Dataset content:

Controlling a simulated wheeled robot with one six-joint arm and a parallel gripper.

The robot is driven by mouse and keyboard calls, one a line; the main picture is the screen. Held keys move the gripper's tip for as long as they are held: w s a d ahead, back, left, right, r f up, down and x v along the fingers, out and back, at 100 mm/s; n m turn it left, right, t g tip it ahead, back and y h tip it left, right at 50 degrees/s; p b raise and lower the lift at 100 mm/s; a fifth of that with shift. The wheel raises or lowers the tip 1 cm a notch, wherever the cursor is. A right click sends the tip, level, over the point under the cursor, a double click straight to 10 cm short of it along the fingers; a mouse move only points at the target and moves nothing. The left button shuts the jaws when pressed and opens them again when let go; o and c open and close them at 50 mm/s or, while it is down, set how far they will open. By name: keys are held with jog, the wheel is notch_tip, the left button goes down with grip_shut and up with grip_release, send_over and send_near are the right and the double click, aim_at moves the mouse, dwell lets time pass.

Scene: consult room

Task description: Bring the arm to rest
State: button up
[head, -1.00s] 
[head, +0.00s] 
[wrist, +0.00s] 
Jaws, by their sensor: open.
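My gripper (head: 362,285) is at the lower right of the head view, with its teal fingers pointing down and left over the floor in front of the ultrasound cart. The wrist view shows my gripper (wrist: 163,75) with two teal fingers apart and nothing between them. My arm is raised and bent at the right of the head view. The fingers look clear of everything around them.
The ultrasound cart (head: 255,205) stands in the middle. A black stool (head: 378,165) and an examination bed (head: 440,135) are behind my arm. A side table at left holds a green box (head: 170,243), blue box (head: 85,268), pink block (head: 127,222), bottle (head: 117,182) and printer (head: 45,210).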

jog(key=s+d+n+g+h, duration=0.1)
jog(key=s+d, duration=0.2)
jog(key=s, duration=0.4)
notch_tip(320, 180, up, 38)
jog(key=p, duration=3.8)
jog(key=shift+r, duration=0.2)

What this task involves: Of the lines in the material above, state how many contain the string "button"; give no other text.

Result for this task: 2